Sugeno [22] proposed a special fuzzy interval set, named the Sugeno set, in his doctoral thesis. Klement, Mesiar, and Pap [23] designed an integral operation in monotone sequence according to this set, but the Sugeno integral proposed by Klement, Mesiar, and Pap can only deal with the horizontal order set. Agahi [24] discussed the operation of the partial inclusion sequence in his research. Smrek [25] proposed a general construction method for aggregation operators with the integrals of Choquet, Sugeno, and Shilkret. Halaš, Mesiar, and Pócs [26] introduced a characteristic Sugeno integral, that is, congruences, and stressed that it can be used in the multi-criteria decision. Hala, Mesiar, and Pócs [27] studied compatible aggregation functions on a general bounded distributive lattice of the Sugeno integral. Dubois, et al. [28] generalized the concept of the Sugeno integral, which can be split into two functions, one based on a general multiple-valued conjunction and one based on a general multiple-valued implication. Brabant and Couceiro [29] discussed the use of this parametrized notion in preference aggregation and learning.
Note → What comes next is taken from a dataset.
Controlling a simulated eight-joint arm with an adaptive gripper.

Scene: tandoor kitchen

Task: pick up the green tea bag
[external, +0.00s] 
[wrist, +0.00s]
Shubair, Ramadass and Altyeb [30] propose kENFIS, which partitions the input space into clusters by using a new designed KNN-based evolving fuzzy clustering method and organizes the rule base using Takagi-Sugeno method, and they deployed this method into worm detection. Wang, et al. [31] argued fuzzy fractal dimension can reflect the dynamic structure and topological structure of complex network, it can be used by first-order Sugeno fuzzy approximator to reduce dimension. Increasing numbers of research efforts began to explore the usage of the Sugeno integral, including those works such as [32 –36].
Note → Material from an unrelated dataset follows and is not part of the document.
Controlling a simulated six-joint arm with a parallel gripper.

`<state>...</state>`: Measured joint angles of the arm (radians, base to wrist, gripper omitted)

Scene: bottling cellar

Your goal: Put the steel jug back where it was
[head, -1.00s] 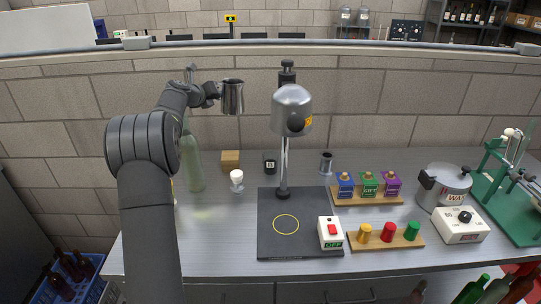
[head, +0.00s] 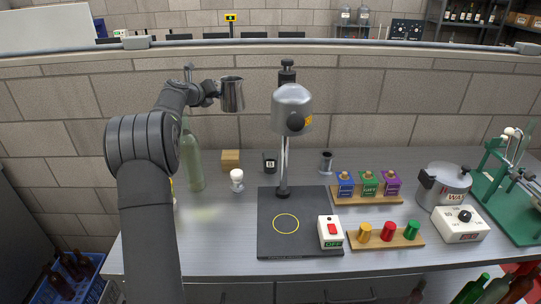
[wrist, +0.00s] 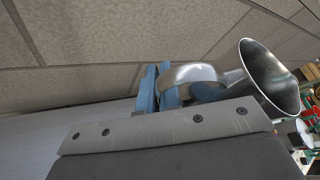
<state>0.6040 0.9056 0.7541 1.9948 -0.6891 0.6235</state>
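The steel jug (head: 232,96) is held in the air above the back left of the bench, well clear of the surface, left of the lamp head. My gripper (head: 212,91) is at its left side. In the wrist view the jug (wrist: 272,80) appears with its open mouth showing, and the blue fingers of my gripper (wrist: 157,88) are closed on its curved handle. The inside that shows looks empty. The place where the jug stood before is not marked in any view.
Below are a green bottle (head: 191,160), a wooden block (head: 231,160), a white egg-cup-like item (head: 237,180) and a dark cup (head: 270,163). A small steel cup (head: 326,162) stands farther right.
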Generally speaking, clustering with categorical variables can be challenging, and most clustering methods have difficulties detecting clusters of hugely different densities in a dataset. According to the research of Agahi [24], Sugeno integrals are aggregation operations involving a criterion weighting scheme based on the use of set functions. However, the categorical variables cannot always be clearly bounded, as found by Ezequiel Opez-Rubio [1]. Therefore, how to control the combination of clusters is the key problem in the application of Sugeno integrals.

3 Method

Because the setting of distance and the selection of initial point are the key to affect the clustering algorithm, we use Sugeno measure method to explore the clustering, which is focus on the monotonic sequence, and gives the distance within fuzzy sets.
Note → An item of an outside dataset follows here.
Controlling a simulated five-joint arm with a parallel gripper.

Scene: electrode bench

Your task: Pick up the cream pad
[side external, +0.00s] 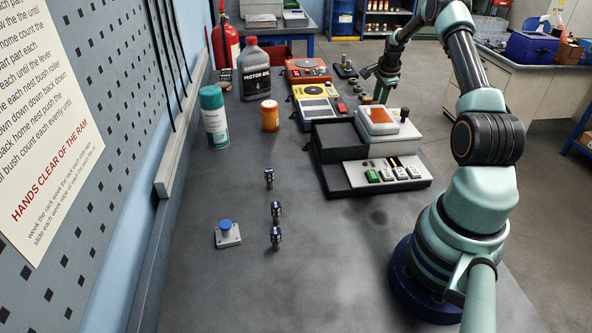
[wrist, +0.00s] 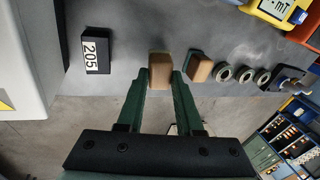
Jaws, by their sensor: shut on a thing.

The Sugeno measure uses sequence to calculate different element sequence distances. Thus, in our research we used distance as the basis for clustering. If set sequence {A_n} meets A₁ ⊆ A₂ ⊆ … ⊆ A_n, it is called a monotonic sequence, and we can define it as A_n↑. And this work can be found in Sugeno [22].

3.1 Method

Definition 1. If λ ∈ (-1, + ∞), h_λ : A → [0, 1] meets the following conditions:

h_λ (X) =1;

h_λ (A ∪ B) = h_λ (A) + h_λ (B) + λh_λ (A) h_λ (B)

$A_{n} ↑ \Rightarrow lim_{n \to \infty} h_{λ} (A_{n}) = h_{λ} (lim_{n \to \infty} A_{n})$

then h_λ is defined as the Sugeno set.

Definition 2. If $(X, A, m)$ is defined as the fuzzy space, $A \in A$ , h : X → [0, 1] then $\int_{A} h \circ m = sup_{λ \in [0, 1]} min {λ, m (A \cap h_{λ})}$ , which is the integral of this set.

By the definition of the Sugeno integral h (x_i) ⩽ h (x_i+1), it can be represented as $\int_{A} h \circ m = max_{i \in {1, 2, . . ., n}} min {h (x_{i}), m (A \cap X_{i})}$ , which reflects the measurement of ordered sets. Therefore, the distance of two levels of dependent ordered sets satisfies the following theorem 1, which can be found in the work of Smrek [25].

Theorem 1. In the Sugeno measure, the distance between two ordered sets can be defined by the following formula $r_{ij} = {\begin{matrix} 1, i = j \\ \frac{1}{M} \sum_{k = 1}^{m} x_{ik} \cdot x_{jk}, i \neq j \end{matrix}$ , and $M = max_{i \neq j} (\sum_{k = 1}^{m} x_{ik} \cdot x_{jk})$ . This means that under the Sugeno measure, the distance between the two sets can be measured by the feature elements. If there is an ordered set X = {x₁, x₂, …, x_n}, every variable x_i has m characteristic indexes, and x_ij represents the i element with j characteristic index.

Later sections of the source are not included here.